So the brief topic… on the eve of the third Toy Story: best second sequels.

I’ll start us off with this film, the third Children of the Corn flick with f/x by Screaming Mad George, and the just awesome Mad Max Beyond Thunderdome.

40 comments:

DJR said...

JT Petty's Mimic 3: Sentinel comes to mind.

I didn't care for Beyond Thunderdome all that much, which I thought grew cumbersome and overly cutesy in its second half.

Hugh said...

Cuaron's entry into the Harry Potter Saga. Still the best one in my opinion

Bill C said...

Still think TREK III is pretty great--better than any of the subsequent sequels, mostly because of Christopher Lloyd. ("I'll give you two minutes for you and your gallant crew.") ROCKY III is an underrated gem; ELM STREET III is all you could ask for in an Elm Street sequel; and THE GOOD, THE BAD AND THE UGLY ain't too shabby, is it.

Bill C said...

I can't believe I forgot one of my all-time favourite "thirds": SON OF FRANKENSTEIN.

Anonymous said...

Goldfinger. Nightmare On Elm Street 3: The Dream Warriors. Alien 3. Die Hard With A Vengeance. The Return Of The King.

Is anyone at all excited about the prospect of a Ghostbusters 3?

Dan said...

Mission Impossible III? Well, I found it better than John Woo's sequel, anyway.

I remember reading a few years ago that Army Of Darkness is actually the #2 most successful "second sequel" (in terms of percentage change from its predecessor.) #1 is Goldfinger. But maybe that's all changed now.

Jonathan said...

It may be deeply flawed, but I'd go with Fincher's Alien Cubed, which is arguably the most thematically rich entry in the series.

Hugh's mention of Cuaron's The Prizoner of Azkaban is also a good choice.

Walter_Chaw said...

Goddamn, Good, Bad, Ugly is amazing. Just watched that again, oddly enough, and I'll second (third?) that Dream Warriors is probably the best of all the Freddys.
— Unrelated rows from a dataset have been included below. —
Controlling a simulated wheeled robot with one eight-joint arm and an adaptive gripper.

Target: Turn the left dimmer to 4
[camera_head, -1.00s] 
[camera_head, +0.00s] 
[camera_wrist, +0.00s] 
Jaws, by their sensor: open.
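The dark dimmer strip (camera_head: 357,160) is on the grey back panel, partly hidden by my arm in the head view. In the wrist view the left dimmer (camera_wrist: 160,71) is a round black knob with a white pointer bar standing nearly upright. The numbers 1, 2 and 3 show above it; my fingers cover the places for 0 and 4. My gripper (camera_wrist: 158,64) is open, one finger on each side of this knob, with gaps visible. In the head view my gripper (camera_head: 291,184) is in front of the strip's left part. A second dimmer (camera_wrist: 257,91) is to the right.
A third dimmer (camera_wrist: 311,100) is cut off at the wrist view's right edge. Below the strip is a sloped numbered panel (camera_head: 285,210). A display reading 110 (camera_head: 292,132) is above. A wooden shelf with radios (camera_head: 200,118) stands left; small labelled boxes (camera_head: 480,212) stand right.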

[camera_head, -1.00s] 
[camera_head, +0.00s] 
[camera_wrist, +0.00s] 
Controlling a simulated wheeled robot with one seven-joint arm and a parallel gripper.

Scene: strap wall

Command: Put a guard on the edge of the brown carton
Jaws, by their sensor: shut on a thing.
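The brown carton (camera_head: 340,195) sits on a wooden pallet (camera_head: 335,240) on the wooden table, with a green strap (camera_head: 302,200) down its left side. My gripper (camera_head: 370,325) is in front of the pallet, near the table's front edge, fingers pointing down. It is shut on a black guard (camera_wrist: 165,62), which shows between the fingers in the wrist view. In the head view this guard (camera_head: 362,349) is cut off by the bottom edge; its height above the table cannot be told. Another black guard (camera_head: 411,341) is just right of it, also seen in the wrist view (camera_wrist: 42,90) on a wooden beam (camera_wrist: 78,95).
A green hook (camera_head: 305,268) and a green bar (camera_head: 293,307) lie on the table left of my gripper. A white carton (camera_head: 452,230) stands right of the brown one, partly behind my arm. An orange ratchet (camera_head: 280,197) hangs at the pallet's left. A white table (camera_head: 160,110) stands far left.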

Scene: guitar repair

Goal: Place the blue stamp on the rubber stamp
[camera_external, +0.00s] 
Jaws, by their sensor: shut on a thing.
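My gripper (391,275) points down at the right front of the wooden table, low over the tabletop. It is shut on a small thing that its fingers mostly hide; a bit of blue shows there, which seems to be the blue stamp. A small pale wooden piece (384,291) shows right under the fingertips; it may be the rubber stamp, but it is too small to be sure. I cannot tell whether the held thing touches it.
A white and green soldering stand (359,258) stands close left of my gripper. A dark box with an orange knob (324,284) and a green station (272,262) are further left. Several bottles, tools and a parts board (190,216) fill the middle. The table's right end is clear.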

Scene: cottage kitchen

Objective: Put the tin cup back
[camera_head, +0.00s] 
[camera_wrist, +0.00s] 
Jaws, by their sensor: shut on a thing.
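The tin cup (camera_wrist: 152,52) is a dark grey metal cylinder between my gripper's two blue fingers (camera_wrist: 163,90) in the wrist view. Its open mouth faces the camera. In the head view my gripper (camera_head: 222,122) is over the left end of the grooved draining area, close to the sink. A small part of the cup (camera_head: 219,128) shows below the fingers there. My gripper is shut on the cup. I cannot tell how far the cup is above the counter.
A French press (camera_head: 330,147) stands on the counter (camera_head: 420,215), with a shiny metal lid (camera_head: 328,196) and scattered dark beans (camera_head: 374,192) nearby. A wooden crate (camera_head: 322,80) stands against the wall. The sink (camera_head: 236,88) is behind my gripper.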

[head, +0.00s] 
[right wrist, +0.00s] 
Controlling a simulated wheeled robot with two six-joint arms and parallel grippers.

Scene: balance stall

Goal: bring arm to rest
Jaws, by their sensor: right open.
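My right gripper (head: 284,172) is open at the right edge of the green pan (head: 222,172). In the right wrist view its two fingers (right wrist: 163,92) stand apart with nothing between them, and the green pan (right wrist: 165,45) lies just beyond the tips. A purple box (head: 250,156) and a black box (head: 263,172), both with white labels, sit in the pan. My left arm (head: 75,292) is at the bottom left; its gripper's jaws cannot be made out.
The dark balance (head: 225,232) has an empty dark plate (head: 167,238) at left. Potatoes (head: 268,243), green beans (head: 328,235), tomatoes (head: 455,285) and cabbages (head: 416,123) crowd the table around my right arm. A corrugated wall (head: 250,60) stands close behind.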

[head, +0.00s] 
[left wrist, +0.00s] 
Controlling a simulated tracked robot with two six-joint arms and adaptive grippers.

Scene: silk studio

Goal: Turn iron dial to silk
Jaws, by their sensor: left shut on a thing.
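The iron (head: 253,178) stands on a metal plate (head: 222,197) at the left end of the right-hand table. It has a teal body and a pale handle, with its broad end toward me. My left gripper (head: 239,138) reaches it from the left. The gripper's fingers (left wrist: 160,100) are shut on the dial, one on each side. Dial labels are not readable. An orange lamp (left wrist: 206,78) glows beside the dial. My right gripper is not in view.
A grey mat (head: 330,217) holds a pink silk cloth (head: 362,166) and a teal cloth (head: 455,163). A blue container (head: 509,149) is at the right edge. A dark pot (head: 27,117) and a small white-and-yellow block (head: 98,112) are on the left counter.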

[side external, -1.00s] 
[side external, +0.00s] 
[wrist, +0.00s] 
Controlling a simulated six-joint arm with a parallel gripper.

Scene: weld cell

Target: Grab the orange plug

These two, I'd say, are better than the originals even... Also Harry Potter 3 and Mad Max 3.

And, no, I'm not looking forward to Ghostbusters 3. The third Creature from the Black Lagoon is pretty amazing, too.

Jason said...

Second/thirding Goldfinger and The Good, the Bad and the Ugly, and I'd like to revisit Alien 3 and Thunderdome, see if they've grown any in my estimation.
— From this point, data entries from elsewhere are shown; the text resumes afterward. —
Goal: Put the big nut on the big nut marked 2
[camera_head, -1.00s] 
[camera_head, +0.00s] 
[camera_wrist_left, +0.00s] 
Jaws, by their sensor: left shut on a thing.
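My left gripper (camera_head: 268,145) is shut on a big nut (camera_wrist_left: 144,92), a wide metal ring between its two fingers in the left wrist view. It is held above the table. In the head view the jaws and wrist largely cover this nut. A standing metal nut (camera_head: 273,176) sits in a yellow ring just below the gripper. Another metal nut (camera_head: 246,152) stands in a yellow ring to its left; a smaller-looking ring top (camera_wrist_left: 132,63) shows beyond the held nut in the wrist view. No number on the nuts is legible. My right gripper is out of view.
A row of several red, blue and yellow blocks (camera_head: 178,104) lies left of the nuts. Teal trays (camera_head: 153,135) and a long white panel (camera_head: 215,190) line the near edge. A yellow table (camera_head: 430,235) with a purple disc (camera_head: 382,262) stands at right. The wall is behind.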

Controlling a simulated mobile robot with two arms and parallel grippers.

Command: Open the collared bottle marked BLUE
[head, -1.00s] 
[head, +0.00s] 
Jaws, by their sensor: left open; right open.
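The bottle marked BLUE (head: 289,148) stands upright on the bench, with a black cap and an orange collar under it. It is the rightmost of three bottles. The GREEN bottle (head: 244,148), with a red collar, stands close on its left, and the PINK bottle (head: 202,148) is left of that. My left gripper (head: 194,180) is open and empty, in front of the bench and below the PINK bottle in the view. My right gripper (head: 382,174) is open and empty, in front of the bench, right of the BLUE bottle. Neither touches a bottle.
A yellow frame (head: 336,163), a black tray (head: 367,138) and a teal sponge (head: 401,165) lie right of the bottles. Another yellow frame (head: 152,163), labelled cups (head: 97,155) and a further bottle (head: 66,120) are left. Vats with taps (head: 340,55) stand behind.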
Going for a slightly different one: Saw III. It wasn't a particularly good film, but I like that it actually made a point of testing a character's morals rather than their willpower. This, coupled with an actual focus on Jigsaw's character, and the inherent hypocrisies of a dying man using extreme violence to preach the morality of living well to people who he sees as having wronged him, makes this one stand head and shoulders above its brethren. (Again, not hard, but it was also interesting to see Saw VI more or less ape everything about this one in order to make a stab at some kind of legitimacy. This is why I consider those two entries as the only worthwhile ones in the Saw franchise.)
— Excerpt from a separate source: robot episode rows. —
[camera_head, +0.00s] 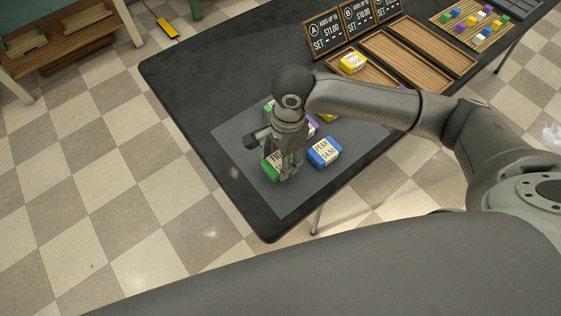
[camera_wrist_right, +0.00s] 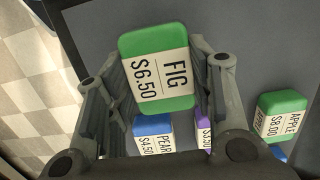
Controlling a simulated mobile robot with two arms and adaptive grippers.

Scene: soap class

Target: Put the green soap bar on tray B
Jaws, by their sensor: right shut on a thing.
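My right gripper (camera_head: 287,172) points down over the grey mat. Its fingers are closed on the sides of a green soap bar labelled FIG $6.50 (camera_wrist_right: 157,68); the bar also shows in the head view (camera_head: 269,169), partly hidden by the gripper. A second green bar, labelled APPLE $8.00 (camera_wrist_right: 283,114), lies on the mat, mostly hidden behind my arm in the head view. Tray B (camera_head: 392,53) appears to be the middle wooden tray, below the sign marked B (camera_head: 357,16); its visible part looks empty. My left gripper is not in view.
A blue PEAR bar (camera_head: 324,152) lies close right of my right gripper. A purple bar (camera_wrist_right: 203,131) and a yellow bar (camera_head: 326,117) are nearby. Another yellow bar (camera_head: 352,62) sits in the front-left tray. A slatted board (camera_head: 472,27) holds several coloured blocks.

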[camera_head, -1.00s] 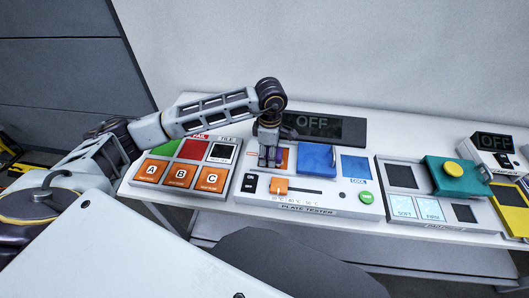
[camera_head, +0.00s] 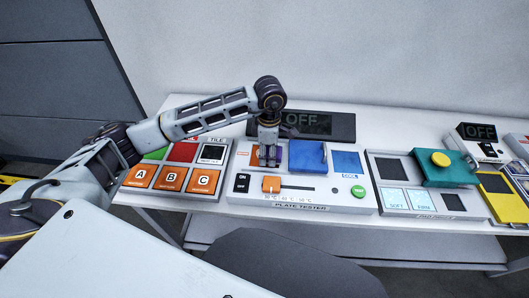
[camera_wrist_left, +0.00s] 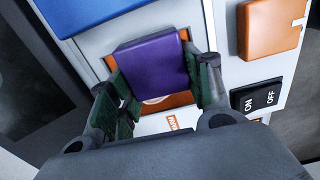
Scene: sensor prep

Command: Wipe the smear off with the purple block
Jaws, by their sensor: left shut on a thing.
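The purple block (camera_wrist_left: 152,62) is held between the fingers of my left gripper (camera_head: 268,158) in the left wrist view. My left gripper points down over the orange pad (camera_head: 255,156) of the plate tester (camera_head: 330,205). In the left wrist view the block covers much of this orange pad (camera_wrist_left: 182,99). A small whitish patch, perhaps the smear (camera_wrist_left: 153,100), shows at the block's near edge. I cannot tell whether the block touches the pad. My right gripper is out of view.
The ON/OFF switch (camera_head: 241,183), orange slider (camera_head: 271,184) and green button (camera_head: 358,191) are near. Tile panel (camera_head: 215,138) is left.

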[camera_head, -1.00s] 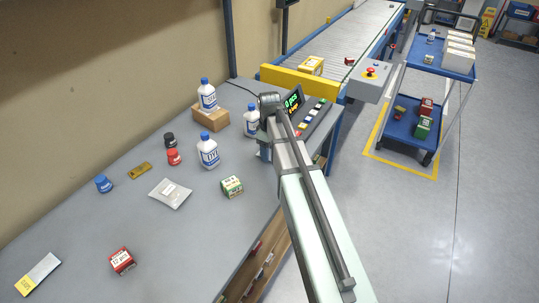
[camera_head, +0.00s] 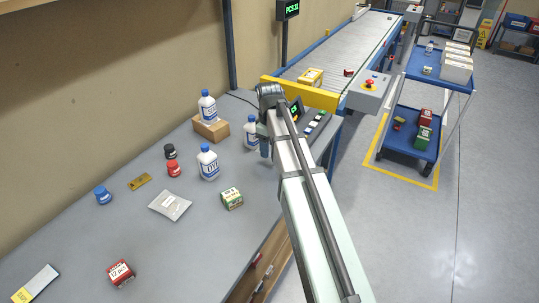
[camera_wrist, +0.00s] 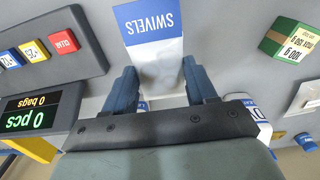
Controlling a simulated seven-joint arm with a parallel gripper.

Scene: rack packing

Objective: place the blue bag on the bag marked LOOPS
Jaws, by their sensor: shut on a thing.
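The blue bag is a pale bag with a blue header reading SWIVELS (camera_wrist: 152,28) in the wrist view. My gripper (camera_wrist: 160,85) is shut on it, with a blue finger on each side. In the head view my gripper (camera_head: 264,147) is over the far end of the bench, and the held bag is hidden behind my arm. A flat bag with a yellow end (camera_head: 36,283) lies at the lower left of the bench. A silver bag with a white label (camera_head: 170,205) lies mid-bench. I cannot read LOOPS on either.
A green-and-white box (camera_head: 231,198), a red box (camera_head: 121,272) and white bottles (camera_head: 208,162) stand on the bench. A button panel (camera_wrist: 45,55) is beside my gripper. The bench between the bags is partly clear.

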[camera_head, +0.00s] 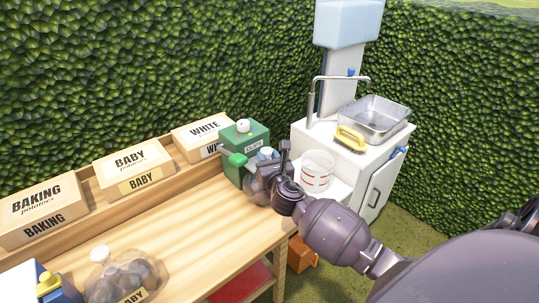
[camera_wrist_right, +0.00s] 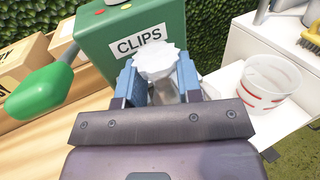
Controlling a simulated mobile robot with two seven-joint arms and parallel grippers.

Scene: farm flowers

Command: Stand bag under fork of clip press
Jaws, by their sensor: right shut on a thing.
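The green clip press (camera_head: 260,136), labelled CLIPS, stands at the right end of the wooden table. It fills the upper part of the right wrist view (camera_wrist_right: 93,35), with its green lever knob (camera_wrist_right: 47,92) to the left. My right gripper (camera_head: 268,158) is in front of the press, its blue fingers shut on the gathered neck of a bag. The bag's white frilled top (camera_wrist_right: 158,62) shows between the fingers, close to the press front. Its translucent body (camera_head: 256,190) hangs below, partly hidden by my gripper. I cannot make out the fork. My left gripper is not in view.
Another filled bag (camera_head: 122,275) and a blue-and-white device (camera_head: 58,287) are at front left. A clear tub (camera_head: 317,170) stands right of the press, near a sink cabinet (camera_head: 377,168).

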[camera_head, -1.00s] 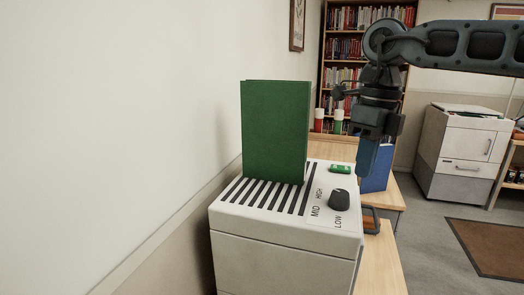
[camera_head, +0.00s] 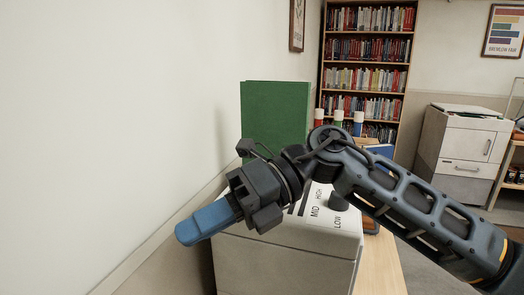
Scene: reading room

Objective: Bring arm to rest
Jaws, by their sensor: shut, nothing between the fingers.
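My gripper (camera_head: 192,231) is shut, with its blue fingers together and empty. It points down and left, in front of the left front corner of a white box-shaped machine. My arm crosses the view from the lower right, folded at a joint near the middle. It hides much of the machine's top, including most of the striped area.
The white machine (camera_head: 285,255) carries a dark knob (camera_head: 338,201) and MID, HIGH and LOW labels. A wooden table (camera_head: 378,270) holds the machine. A bookcase (camera_head: 412,45) and a grey-white cabinet (camera_head: 464,150) stand behind.

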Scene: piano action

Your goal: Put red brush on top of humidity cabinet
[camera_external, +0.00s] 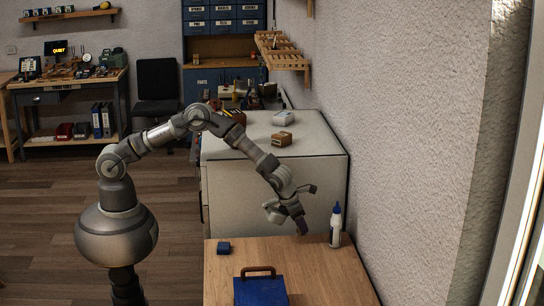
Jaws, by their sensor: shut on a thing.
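My gripper (290,206) is above the back part of the wooden table, in front of the white cabinet. It is shut on a small dark object with a reddish-brown lower end (302,227), which I take to be the red brush. Its red colour hardly shows, and the fingers hide part of it. It points down, close above the tabletop; I cannot tell whether it touches. The large white cabinet (235,187), which I take to be the humidity cabinet, stands behind the table. Its flat top is higher than the tabletop.
A white bottle with a blue tip (335,226) stands just right of my gripper. A blue box (224,248) and a blue case with a brown handle (260,290) are on the wooden table (325,275). A brown box (282,139) and a pale one (283,118) sit on the cabinet.
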Also, we already had a Ghostbusters 3. It was called Ghostbusters: The Video Game, and if you don't LOVE you some Ghostbusters, I doubt you'll get anything out of it. It was just narrow minded fanwanking, with Family Guy-style train-spotting of famous stopovers and characters, and it just got tedious after a while.

renfield said...

Stretching the topic a bit to grind my own agenda:

Seasons 3 of The Wire and The Sopranos both breathed life into series that were threatening to stagnate in their second seasons ... Wire continues the trend with two more superb runs, whereas Sopranos, to quote Bryant Frazer, "would too often threaten to disappear up [David] Chase's asshole".

And yeah, I still admire Exorcist 3's courage in making so central to the action long, extended conversations in a dark cell.

KayKay said...

Ok, I'll admit it, The Matrix Revolutions, for me, improved on repeat views.
I still feel like ramming an ice-pick into The Oracle's eye everytime she opens her mouth to deliver another portentous, cryptic and pseudo-philosophical pronouncement, but there was something a little brave about the movie abandoning it's glossy effects-laden VR world for large stretches and to then proceed to blind and martyr it's chosen One.
Seemed a nice change of pace and a dour,fitting end after the CGI excesses of Reloaded.

KayKay said...

The Return Of The King, inspite of it's 25 different endings, packed genuine emotional punch for me, pivoting around the tragic Gollum and redirecting the focus back to the little furry-legged guys the way Tolkien intended as opposed to yet another chapter in the Adventures of Aragorn & Friends.

renfield said...

Day of the Dead. Oh! and Mother of Tears! Though my loyalty to Suspiria remains unshaken, I really can't get behind the utterly incomprehensible Inferno. Yeah, the first scene is cool, but did you guys see the same ending as I?

DJR said...

The ending to Inferno is ridiculous, but it's packed with spectacular set pieces, and of all Argento's movies, it's the one for me that most successfully evokes the logic of dreams. Mother of Tears is trashy and for the most part poorly made, but it's very entertaining as schlock. Of his efforts generally considered mid-upper tier, the one I have difficulty getting behind is Phenomena, which I tend to enjoy in retrospect more than I do actually watching.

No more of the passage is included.